## DATA EXCERPT:
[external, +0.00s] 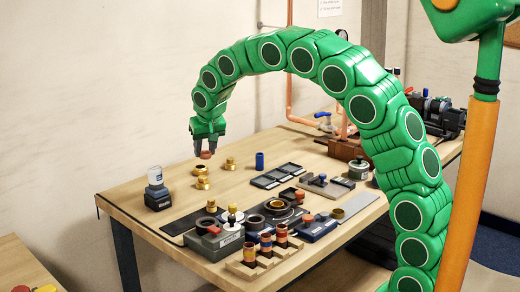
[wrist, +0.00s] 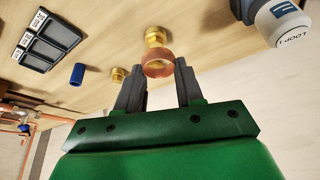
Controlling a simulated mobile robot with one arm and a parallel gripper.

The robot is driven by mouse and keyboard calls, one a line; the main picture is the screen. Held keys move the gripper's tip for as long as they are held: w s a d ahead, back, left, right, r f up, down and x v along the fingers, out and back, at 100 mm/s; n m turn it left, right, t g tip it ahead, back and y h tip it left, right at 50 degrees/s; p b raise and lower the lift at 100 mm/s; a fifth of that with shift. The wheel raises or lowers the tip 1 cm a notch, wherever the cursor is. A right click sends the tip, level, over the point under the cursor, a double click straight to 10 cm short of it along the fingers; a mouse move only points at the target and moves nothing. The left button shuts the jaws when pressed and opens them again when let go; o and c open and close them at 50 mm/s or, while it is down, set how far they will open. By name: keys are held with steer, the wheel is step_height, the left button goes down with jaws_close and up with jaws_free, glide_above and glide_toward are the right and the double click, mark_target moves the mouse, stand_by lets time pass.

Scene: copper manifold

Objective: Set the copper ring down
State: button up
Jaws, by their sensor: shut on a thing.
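The copper ring (wrist: 158,68) is a small reddish band between the fingertips of my gripper (wrist: 159,75) in the wrist view. My gripper is shut on it. In the external view my gripper (external: 207,148) points down over the back left of the wooden table, with the copper ring (external: 206,155) at its tips. The ring appears to be held above the tabletop, near several brass fittings. One brass fitting (wrist: 155,38) shows just beyond the ring in the wrist view, and it also shows in the external view (external: 202,177).
A bottle on a dark base (external: 157,188) stands left of my gripper. A blue cylinder (external: 259,161) and black trays (external: 276,176) lie to the right. Fixtures and a wooden rack (external: 264,262) crowd the front. Bare wood (external: 135,205) shows at the left edge.

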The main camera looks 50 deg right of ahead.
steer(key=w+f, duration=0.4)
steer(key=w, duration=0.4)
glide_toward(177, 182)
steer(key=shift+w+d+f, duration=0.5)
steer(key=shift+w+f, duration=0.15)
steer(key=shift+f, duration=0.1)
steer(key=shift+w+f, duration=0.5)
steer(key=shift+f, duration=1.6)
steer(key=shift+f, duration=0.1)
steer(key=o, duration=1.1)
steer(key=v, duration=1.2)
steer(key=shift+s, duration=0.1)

## EXERCISE:
Write out each line of the data exactly; the images should be left out.

## EXERCISE RESPONSE:
[external, +0.00s] 
[wrist, +0.00s] 
Controlling a simulated mobile robot with one arm and a parallel gripper.

The robot is driven by mouse and keyboard calls, one a line; the main picture is the screen. Held keys move the gripper's tip for as long as they are held: w s a d ahead, back, left, right, r f up, down and x v along the fingers, out and back, at 100 mm/s; n m turn it left, right, t g tip it ahead, back and y h tip it left, right at 50 degrees/s; p b raise and lower the lift at 100 mm/s; a fifth of that with shift. The wheel raises or lowers the tip 1 cm a notch, wherever the cursor is. A right click sends the tip, level, over the point under the cursor, a double click straight to 10 cm short of it along the fingers; a mouse move only points at the target and moves nothing. The left button shuts the jaws when pressed and opens them again when let go; o and c open and close them at 50 mm/s or, while it is down, set how far they will open. By name: keys are held with steer, the wheel is step_height, the left button goes down with jaws_close and up with jaws_free, glide_above and glide_toward are the right and the double click, mark_target moves the mouse, stand_by lets time pass.

Scene: copper manifold

Objective: Set the copper ring down
State: button up
Jaws, by their sensor: shut on a thing.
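The copper ring (wrist: 158,68) is a small reddish band between the fingertips of my gripper (wrist: 159,75) in the wrist view. My gripper is shut on it. In the external view my gripper (external: 207,148) points down over the back left of the wooden table, with the copper ring (external: 206,155) at its tips. The ring appears to be held above the tabletop, near several brass fittings. One brass fitting (wrist: 155,38) shows just beyond the ring in the wrist view, and it also shows in the external view (external: 202,177).
A bottle on a dark base (external: 157,188) stands left of my gripper. A blue cylinder (external: 259,161) and black trays (external: 276,176) lie to the right. Fixtures and a wooden rack (external: 264,262) crowd the front. Bare wood (external: 135,205) shows at the left edge.

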The main camera looks 50 deg right of ahead.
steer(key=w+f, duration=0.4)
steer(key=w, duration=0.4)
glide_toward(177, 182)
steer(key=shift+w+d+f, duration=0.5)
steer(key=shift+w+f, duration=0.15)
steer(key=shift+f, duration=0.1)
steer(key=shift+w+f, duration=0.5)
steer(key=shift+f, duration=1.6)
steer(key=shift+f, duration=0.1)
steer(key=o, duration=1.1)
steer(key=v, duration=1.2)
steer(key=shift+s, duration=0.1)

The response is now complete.